Problem to work on: Write every line out verbatim and omit the pictures.

Given data:
====
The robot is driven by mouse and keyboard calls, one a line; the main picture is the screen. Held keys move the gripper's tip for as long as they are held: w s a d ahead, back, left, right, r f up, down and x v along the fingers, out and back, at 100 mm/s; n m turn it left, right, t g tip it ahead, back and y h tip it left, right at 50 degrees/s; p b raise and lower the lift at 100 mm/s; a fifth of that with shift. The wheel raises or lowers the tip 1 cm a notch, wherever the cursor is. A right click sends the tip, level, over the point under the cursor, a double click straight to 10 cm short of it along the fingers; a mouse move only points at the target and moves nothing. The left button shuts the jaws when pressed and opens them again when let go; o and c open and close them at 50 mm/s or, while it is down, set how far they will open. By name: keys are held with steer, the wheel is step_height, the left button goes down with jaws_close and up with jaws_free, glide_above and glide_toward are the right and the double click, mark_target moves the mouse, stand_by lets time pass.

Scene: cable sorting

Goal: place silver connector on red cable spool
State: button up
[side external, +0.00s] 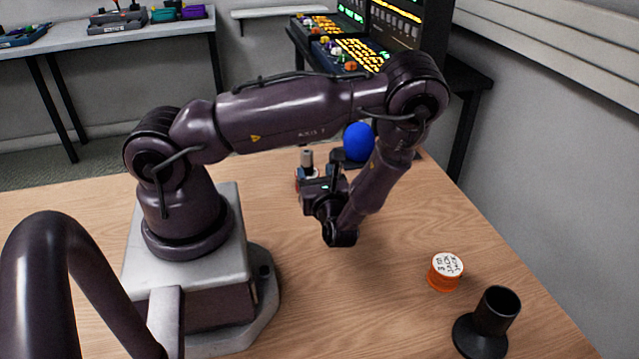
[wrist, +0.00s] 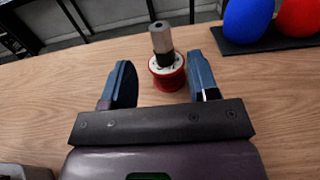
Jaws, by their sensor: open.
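The silver connector (wrist: 160,38), a silver cylinder with a dark lower end, stands upright on the white top of the red cable spool (wrist: 168,78) in the wrist view. My gripper (wrist: 160,64) is open, with one finger to each side of the spool and a gap on both sides. In the side view the connector (side external: 307,158) shows just above my gripper (side external: 309,180). Most of the spool is hidden there behind the gripper; a bit of its red edge shows at the left.
An orange spool (side external: 443,275) with a white, lettered top and a black cup-like holder (side external: 495,312) stand at the right. A blue rounded object (side external: 358,142) and a red one (wrist: 299,17) sit on a dark base behind. The table's middle is mostly clear.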

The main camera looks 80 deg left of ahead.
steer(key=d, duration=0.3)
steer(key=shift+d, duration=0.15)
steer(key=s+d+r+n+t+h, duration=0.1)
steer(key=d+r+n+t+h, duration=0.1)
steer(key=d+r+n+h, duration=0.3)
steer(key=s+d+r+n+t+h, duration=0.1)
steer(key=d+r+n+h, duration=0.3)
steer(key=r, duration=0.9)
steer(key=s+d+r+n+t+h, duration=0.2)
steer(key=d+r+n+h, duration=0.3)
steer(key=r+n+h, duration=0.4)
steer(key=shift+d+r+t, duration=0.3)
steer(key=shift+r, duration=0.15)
====
Exercise response:
The robot is driven by mouse and keyboard calls, one a line; the main picture is the screen. Held keys move the gripper's tip for as long as they are held: w s a d ahead, back, left, right, r f up, down and x v along the fingers, out and back, at 100 mm/s; n m turn it left, right, t g tip it ahead, back and y h tip it left, right at 50 degrees/s; p b raise and lower the lift at 100 mm/s; a fifth of that with shift. The wheel raises or lowers the tip 1 cm a notch, wherever the cursor is. A right click sends the tip, level, over the point under the cursor, a double click straight to 10 cm short of it along the fingers; a mouse move only points at the target and moves nothing. The left button shuts the jaws when pressed and opens them again when let go; o and c open and close them at 50 mm/s or, while it is down, set how far they will open. By name: keys are held with steer, the wheel is step_height, the left button goes down with jaws_close and up with jaws_free, glide_above and glide_toward are the right and the double click, mark_target moves the mouse, stand_by lets time pass.

Scene: cable sorting

Goal: place silver connector on red cable spool
State: button up
[side external, +0.00s] 
[wrist, +0.00s] 
Jaws, by their sensor: open.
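The silver connector (wrist: 160,38), a silver cylinder with a dark lower end, stands upright on the white top of the red cable spool (wrist: 168,78) in the wrist view. My gripper (wrist: 160,64) is open, with one finger to each side of the spool and a gap on both sides. In the side view the connector (side external: 307,158) shows just above my gripper (side external: 309,180). Most of the spool is hidden there behind the gripper; a bit of its red edge shows at the left.
An orange spool (side external: 443,275) with a white, lettered top and a black cup-like holder (side external: 495,312) stand at the right. A blue rounded object (side external: 358,142) and a red one (wrist: 299,17) sit on a dark base behind. The table's middle is mostly clear.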

The main camera looks 80 deg left of ahead.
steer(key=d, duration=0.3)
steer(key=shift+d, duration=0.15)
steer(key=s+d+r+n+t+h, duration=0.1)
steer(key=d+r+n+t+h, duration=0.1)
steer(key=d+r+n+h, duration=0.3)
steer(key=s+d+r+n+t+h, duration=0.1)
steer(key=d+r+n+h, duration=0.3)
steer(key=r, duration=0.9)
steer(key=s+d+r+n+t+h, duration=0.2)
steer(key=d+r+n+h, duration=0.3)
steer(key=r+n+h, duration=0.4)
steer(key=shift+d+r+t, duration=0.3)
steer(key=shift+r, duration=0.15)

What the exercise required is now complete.